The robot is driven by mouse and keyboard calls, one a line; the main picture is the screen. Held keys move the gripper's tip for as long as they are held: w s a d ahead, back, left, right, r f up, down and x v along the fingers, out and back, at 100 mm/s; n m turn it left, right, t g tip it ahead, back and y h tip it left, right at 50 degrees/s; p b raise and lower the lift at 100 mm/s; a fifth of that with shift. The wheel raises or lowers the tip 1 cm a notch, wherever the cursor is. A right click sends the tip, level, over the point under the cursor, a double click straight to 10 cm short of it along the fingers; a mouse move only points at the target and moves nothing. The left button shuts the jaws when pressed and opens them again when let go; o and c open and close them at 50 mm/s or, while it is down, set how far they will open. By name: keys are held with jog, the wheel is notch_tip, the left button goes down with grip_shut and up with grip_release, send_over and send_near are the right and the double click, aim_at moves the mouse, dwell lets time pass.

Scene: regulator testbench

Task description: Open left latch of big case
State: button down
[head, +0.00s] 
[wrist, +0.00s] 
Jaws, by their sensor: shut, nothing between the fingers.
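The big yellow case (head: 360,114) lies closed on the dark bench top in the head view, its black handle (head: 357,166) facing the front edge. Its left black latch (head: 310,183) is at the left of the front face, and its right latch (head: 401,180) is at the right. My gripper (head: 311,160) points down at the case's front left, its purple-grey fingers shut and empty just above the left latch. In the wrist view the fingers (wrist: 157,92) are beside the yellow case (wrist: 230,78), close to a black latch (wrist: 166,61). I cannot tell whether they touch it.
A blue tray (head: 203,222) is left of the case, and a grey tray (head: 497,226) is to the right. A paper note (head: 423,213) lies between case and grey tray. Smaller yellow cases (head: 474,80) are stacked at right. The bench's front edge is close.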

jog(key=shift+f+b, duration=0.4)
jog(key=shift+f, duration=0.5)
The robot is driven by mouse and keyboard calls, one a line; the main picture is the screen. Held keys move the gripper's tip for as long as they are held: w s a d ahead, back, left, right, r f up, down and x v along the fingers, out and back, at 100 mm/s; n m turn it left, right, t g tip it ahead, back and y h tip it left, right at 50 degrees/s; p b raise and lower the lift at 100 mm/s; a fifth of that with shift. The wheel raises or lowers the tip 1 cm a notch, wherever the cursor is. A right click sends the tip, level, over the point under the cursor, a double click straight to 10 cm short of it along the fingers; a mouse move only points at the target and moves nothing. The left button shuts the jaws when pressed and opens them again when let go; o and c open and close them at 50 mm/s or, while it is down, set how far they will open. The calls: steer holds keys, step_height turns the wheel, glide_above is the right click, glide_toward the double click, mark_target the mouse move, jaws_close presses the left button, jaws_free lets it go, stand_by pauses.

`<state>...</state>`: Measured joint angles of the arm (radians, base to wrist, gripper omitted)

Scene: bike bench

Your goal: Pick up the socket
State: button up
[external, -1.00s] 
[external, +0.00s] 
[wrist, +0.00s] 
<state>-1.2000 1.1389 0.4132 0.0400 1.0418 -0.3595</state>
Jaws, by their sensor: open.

══════════════════════════════

◆ **The request**
Output the data above exactly, please, line for line.

◆ **Response to the task**
The robot is driven by mouse and keyboard calls, one a line; the main picture is the screen. Held keys move the gripper's tip for as long as they are held: w s a d ahead, back, left, right, r f up, down and x v along the fingers, out and back, at 100 mm/s; n m turn it left, right, t g tip it ahead, back and y h tip it left, right at 50 degrees/s; p b raise and lower the lift at 100 mm/s; a fifth of that with shift. The wheel raises or lowers the tip 1 cm a notch, wherever the cursor is. A right click sends the tip, level, over the point under the cursor, a double click straight to 10 cm short of it along the fingers; a mouse move only points at the target and moves nothing. The left button shuts the jaws when pressed and opens them again when let go; o and c open and close them at 50 mm/s or, while it is down, set how far they will open. By name: keys are held with jog, the wheel is notch_tip, the left button goes down with grip_shut and up with grip_release, send_over and send_near are the right and the double click, aim_at moves the mouse, dwell lets time pass.

Scene: regulator testbench

Task description: Open left latch of big case
State: button down
[head, +0.00s] 
[wrist, +0.00s] 
Jaws, by their sensor: shut, nothing between the fingers.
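The big yellow case (head: 360,114) lies closed on the dark bench top in the head view, its black handle (head: 357,166) facing the front edge. Its left black latch (head: 310,183) is at the left of the front face, and its right latch (head: 401,180) is at the right. My gripper (head: 311,160) points down at the case's front left, its purple-grey fingers shut and empty just above the left latch. In the wrist view the fingers (wrist: 157,92) are beside the yellow case (wrist: 230,78), close to a black latch (wrist: 166,61). I cannot tell whether they touch it.
A blue tray (head: 203,222) is left of the case, and a grey tray (head: 497,226) is to the right. A paper note (head: 423,213) lies between case and grey tray. Smaller yellow cases (head: 474,80) are stacked at right. The bench's front edge is close.

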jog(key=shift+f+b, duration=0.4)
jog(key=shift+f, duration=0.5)
The robot is driven by mouse and keyboard calls, one a line; the main picture is the screen. Held keys move the gripper's tip for as long as they are held: w s a d ahead, back, left, right, r f up, down and x v along the fingers, out and back, at 100 mm/s; n m turn it left, right, t g tip it ahead, back and y h tip it left, right at 50 degrees/s; p b raise and lower the lift at 100 mm/s; a fifth of that with shift. The wheel raises or lowers the tip 1 cm a notch, wherever the cursor is. A right click sends the tip, level, over the point under the cursor, a double click straight to 10 cm short of it along the fingers; a mouse move only points at the target and moves nothing. The left button shuts the jaws when pressed and opens them again when let go; o and c open and close them at 50 mm/s or, while it is down, set how far they will open. The calls: steer holds keys, step_height turns the wheel, glide_above is the right click, glide_toward the double click, mark_target the mouse move, jaws_close presses the left button, jaws_free lets it go, stand_by pauses.

`<state>...</state>`: Measured joint angles of the arm (radians, base to wrist, gripper omitted)

Scene: bike bench

Your goal: Pick up the socket
State: button up
[external, -1.00s] 
[external, +0.00s] 
[wrist, +0.00s] 
<state>-1.2000 1.1389 0.4132 0.0400 1.0418 -0.3595</state>
Jaws, by their sensor: open.

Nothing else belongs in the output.